**DATA SHOWN:**

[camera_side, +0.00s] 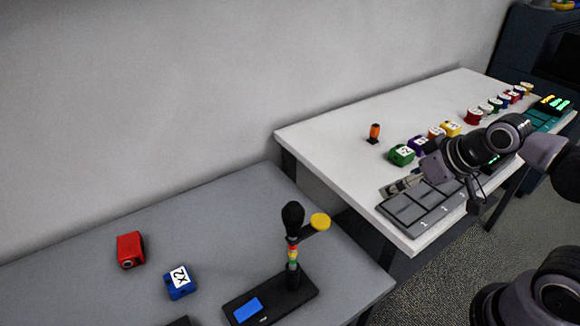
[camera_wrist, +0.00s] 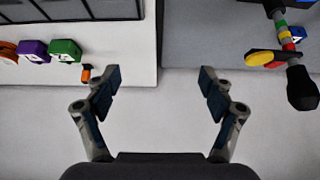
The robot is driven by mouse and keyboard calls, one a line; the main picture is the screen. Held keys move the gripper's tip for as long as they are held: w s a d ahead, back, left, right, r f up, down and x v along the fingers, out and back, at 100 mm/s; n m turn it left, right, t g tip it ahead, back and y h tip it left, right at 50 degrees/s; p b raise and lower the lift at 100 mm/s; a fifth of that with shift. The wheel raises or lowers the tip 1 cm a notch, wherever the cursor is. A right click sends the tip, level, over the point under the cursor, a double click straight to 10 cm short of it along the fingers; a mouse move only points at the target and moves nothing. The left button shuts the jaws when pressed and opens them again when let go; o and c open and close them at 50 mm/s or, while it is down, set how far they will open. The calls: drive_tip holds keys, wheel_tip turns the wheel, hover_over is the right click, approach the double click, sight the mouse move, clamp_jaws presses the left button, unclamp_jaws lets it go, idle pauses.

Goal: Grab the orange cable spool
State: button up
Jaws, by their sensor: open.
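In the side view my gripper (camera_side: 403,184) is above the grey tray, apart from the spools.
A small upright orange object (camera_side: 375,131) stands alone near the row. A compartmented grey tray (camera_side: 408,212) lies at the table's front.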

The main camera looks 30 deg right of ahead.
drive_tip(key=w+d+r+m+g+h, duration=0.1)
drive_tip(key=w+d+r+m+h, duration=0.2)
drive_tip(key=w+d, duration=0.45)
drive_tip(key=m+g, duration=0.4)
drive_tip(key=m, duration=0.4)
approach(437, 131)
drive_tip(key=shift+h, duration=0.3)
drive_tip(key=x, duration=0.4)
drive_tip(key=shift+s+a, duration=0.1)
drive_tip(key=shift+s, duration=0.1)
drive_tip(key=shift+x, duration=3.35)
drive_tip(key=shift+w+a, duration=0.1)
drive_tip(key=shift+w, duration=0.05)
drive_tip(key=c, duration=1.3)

**PROBLEM REQUIREMENTS:** Go through the data above and transcribe it in full, omitting any image.

**COMPLETE RESPONSE:**
[camera_side, +0.00s] 
[camera_wrist, +0.00s] 
The robot is driven by mouse and keyboard calls, one a line; the main picture is the screen. Held keys move the gripper's tip for as long as they are held: w s a d ahead, back, left, right, r f up, down and x v along the fingers, out and back, at 100 mm/s; n m turn it left, right, t g tip it ahead, back and y h tip it left, right at 50 degrees/s; p b raise and lower the lift at 100 mm/s; a fifth of that with shift. The wheel raises or lowers the tip 1 cm a notch, wherever the cursor is. A right click sends the tip, level, over the point under the cursor, a double click straight to 10 cm short of it along the fingers; a mouse move only points at the target and moves nothing. The left button shuts the jaws when pressed and opens them again when let go; o and c open and close them at 50 mm/s or, while it is down, set how far they will open. The calls: drive_tip holds keys, wheel_tip turns the wheel, hover_over is the right click, approach the double click, sight the mouse move, clamp_jaws presses the left button, unclamp_jaws lets it go, idle pauses.

Goal: Grab the orange cable spool
State: button up
Jaws, by their sensor: open.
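In the side view my gripper (camera_side: 403,184) is above the grey tray, apart from the spools.
A small upright orange object (camera_side: 375,131) stands alone near the row. A compartmented grey tray (camera_side: 408,212) lies at the table's front.

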The main camera looks 30 deg right of ahead.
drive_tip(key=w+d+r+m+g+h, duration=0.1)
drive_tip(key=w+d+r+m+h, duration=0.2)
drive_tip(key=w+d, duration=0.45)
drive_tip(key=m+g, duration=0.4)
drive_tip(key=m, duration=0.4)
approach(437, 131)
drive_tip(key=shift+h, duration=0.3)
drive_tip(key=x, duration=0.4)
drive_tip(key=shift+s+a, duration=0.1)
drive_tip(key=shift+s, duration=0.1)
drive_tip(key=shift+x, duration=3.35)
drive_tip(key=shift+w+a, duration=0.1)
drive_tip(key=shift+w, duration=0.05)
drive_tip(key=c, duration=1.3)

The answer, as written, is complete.